Но как быть с третьей литературой, представляющей собой еще не виданный феномен, как с исторической, так и с художественной точки зрения? Как быть с литературой машинописной, ходящей по рукам и увеличивающейся с каждым годом, несмотря на запретные меры, воплотившиеся ныне в форму закона? Увеличивается она не только потому, что свирепая цензура и перепуганные руководители издательств и журналов запрещают, отказываются печатать первоклассные произведения, которые, без сомнения, стали бы гордостью не только нашей, но мировой литературы. Она увеличивается и будет увеличиваться, потому что страна вступила в новый период — в период вглядывания в себя, в то, что случилось с нею в прежние годы. Отражение этого народного “вглядывания в себя” — вот что породило так называемый самиздат, подвергающийся преследованиям и запретам. Писатели поняли, что без этого “вглядывания” невозможно воспользоваться собственным опытом жизни — а ведь этот опыт неслыханно, необозримо богат! Писатели поняли, что нужно отрешиться от всякой целенаправленности и думать только о воплощении правды, а не о том, будет ли напечатана книга. Каждый из них — если он подлинный художник — является общественным деятелем, который вольно или невольно участвует в борьбе против страха, искажающего контуры искусства, против произвола и бессмыслицы, все еще господствующих в нашей литературе. Каждый из них произнес мысленно десятки речей, направленных против этого страха и этого произвола. Эти немые речи не пропали даром. Они приучили — в данном случае я говорю о себе — оставаться наедине с собой, а ведь одна из тяжких сторон работы писателя как раз и заключается в том, что он почти никогда не остается наедине с собой. Всегда присутствует третий — государство в любой форме, иногда незаметной и поэтому оскорбительно опасной. Но ведь невозможно изображать других, если не увидеть, не узнать, не понять себя — без свидетелей. В основе любого искусства лежит независимость, и немногое выигрывает художник, видя себя испуганным или притворяющимся. Впрочем, даже и таким он способен верно изобразить себя, если ему не мешают. Об исключительности прожитой жизни нечего и говорить. Так что же — так и оставить ее неразгаданной, непрочитанной, непонятой — ни тобой, ни другими?
Вот в чем одна из важных причин появления и роста машинописной художественной литературы. Подчеркиваю — художественной, потому что в ней встречается немало и сенсационного вздора. Замечу, что подлинная литература, остающаяся до поры до времени в рукописном виде, отнюдь не направлена против революционной идеи, во имя которой, подчас с мучительными тяготами, растет и развивается наша страна. Она с существенной остротой направлена против сталинского произвола и роковых пережитков этого произвола.
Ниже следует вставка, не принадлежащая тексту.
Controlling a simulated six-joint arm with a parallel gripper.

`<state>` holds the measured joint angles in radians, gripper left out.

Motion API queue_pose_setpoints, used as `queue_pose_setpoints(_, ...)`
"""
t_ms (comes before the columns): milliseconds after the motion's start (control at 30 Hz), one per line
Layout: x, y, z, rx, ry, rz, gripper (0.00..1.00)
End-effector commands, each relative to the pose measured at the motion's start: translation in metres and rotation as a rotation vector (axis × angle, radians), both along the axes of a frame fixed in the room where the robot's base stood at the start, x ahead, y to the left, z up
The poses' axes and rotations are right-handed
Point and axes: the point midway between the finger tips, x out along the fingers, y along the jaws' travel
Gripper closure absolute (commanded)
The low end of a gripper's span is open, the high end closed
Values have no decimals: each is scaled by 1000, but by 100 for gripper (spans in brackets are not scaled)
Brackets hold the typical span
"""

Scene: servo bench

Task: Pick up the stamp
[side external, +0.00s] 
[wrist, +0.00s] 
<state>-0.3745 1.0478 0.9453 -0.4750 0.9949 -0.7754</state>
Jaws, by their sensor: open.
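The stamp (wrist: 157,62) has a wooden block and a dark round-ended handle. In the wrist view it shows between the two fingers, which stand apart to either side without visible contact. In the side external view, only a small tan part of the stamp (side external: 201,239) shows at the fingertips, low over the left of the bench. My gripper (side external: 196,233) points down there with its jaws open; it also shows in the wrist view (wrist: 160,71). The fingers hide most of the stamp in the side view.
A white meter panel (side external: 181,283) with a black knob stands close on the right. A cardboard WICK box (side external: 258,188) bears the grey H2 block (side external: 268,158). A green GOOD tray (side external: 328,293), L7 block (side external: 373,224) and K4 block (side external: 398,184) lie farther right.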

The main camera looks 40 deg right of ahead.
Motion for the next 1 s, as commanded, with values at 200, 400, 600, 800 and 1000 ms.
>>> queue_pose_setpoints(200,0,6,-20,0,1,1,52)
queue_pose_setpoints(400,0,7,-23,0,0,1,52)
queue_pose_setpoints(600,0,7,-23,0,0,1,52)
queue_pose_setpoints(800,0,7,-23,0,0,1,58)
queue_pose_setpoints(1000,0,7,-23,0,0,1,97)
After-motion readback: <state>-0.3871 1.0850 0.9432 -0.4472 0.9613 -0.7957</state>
Она вскрывает недостатки современного положения дел, но вскрывает их искренне и с желанием добра. Зато наша литературная политика — вот пункт, против которого она направлена, можно сказать, самим фактом своего существования.
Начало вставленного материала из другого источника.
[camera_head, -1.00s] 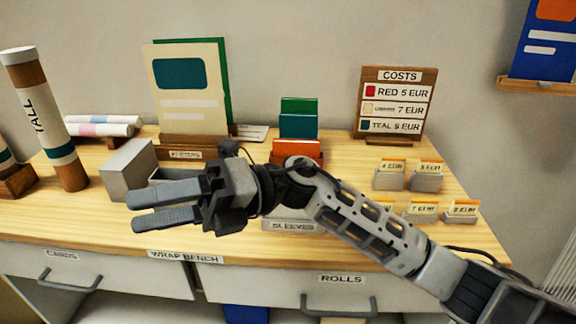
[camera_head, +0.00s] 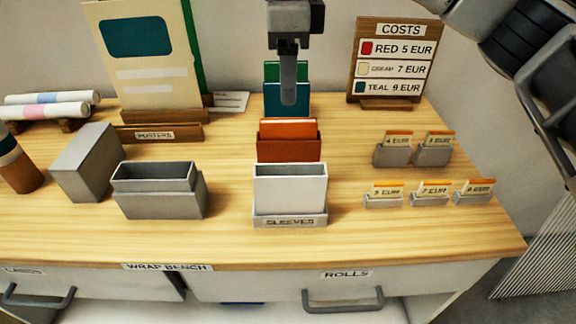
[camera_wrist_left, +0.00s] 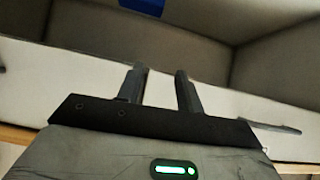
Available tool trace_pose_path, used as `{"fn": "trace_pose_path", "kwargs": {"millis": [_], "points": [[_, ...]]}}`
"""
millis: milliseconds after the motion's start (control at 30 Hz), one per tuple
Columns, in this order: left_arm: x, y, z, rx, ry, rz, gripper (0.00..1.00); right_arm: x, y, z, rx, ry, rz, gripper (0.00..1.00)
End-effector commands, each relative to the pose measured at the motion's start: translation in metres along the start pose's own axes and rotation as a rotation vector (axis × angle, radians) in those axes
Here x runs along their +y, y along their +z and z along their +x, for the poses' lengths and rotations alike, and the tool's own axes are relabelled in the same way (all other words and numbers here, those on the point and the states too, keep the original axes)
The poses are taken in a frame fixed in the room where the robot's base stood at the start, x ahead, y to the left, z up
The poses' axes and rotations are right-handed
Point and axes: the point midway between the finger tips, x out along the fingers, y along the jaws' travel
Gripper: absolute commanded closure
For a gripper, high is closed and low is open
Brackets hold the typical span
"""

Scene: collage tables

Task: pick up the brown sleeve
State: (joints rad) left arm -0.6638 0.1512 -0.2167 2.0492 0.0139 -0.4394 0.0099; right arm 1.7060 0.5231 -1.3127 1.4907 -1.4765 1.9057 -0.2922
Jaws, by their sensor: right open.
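The brown sleeve (camera_head: 289,149) is a rust-brown holder with an orange top. It stands upright in the sleeves rack (camera_head: 290,222), behind a white sleeve (camera_head: 290,187) and in front of the teal sleeve (camera_head: 271,99) and green sleeve (camera_head: 271,72). The white sleeve hides its lower part. My right gripper (camera_head: 288,98) points down, open and empty, in front of the teal and green sleeves in the picture. Its fingers line up, so only one shows clearly. My left gripper (camera_wrist_left: 158,88) shows only in the left wrist view, its fingers apart with nothing between them.
Left of the rack stand a grey open box (camera_head: 158,205), a grey block (camera_head: 88,163) and a poster holder (camera_head: 160,133). Right are small price-card holders (camera_head: 392,153) and the costs board (camera_head: 391,60). Bare wood lies around the rack.

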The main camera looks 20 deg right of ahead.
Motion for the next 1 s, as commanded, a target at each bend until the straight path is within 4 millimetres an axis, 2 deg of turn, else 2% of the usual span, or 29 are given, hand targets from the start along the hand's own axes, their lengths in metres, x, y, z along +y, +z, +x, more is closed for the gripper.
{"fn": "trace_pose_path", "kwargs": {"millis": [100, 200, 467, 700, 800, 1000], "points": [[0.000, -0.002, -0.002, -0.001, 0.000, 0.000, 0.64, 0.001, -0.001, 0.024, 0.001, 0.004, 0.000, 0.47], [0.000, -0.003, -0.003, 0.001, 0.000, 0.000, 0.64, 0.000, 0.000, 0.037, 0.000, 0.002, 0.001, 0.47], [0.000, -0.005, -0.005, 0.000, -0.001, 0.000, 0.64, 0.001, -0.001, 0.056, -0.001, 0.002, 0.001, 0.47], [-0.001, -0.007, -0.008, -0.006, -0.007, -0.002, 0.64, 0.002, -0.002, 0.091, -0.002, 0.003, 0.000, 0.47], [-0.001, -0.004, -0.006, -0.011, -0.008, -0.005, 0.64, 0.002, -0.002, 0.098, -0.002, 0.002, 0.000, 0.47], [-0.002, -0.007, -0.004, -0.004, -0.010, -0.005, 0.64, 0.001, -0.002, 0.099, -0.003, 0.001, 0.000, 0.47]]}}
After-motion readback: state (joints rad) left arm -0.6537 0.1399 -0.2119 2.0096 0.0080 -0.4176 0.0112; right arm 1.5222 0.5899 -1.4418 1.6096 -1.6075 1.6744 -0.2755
Что же делать с этой новой, не желающей лгать и притворяться литературой? Что делать с писателями, которые перестали бояться, которые заняли нравственную позицию в жизни и в литературе — позицию, которая дороже для них, чем сама жизнь? С ними ничего нельзя сделать. Они работают и будут работать — в безвестности, в одиночестве, в безмолвии, лишенные поддержки и воодушевляемые лишь сочувствием интеллигентного круга, который становится все шире и глубже.
Так как же убедить тех, от кого это зависит, что политика запретов, сдерживания, насильственных сокращений вредна и не достигает цели? Тираж радищевского “Путешествия из Петербурга в Москву” был уничтожен, осталось 18 экземпляров — и это не помешало книге стать могучим оружием развития русской общественной мысли.
В любой области культурной жизни страны широко используется предшествующий опыт. Так почему же ничему не научила нас история с романом “Доктор Живаго”? С “Крутым маршрутом” Е.Гинзбург? Почему запрещают у нас первоклассные произведения, зная почти наверное, что они попадут за границу и будут использованы как бесспорное свидетельство гонений на советскую литературу? Примеры общеизвестны. Они множатся и будут множиться, если те, от кого это зависит, не возьмутся наконец за ум и не пересмотрят со всей серьезностью, что “нельзя”, а что “можно” и “должно”.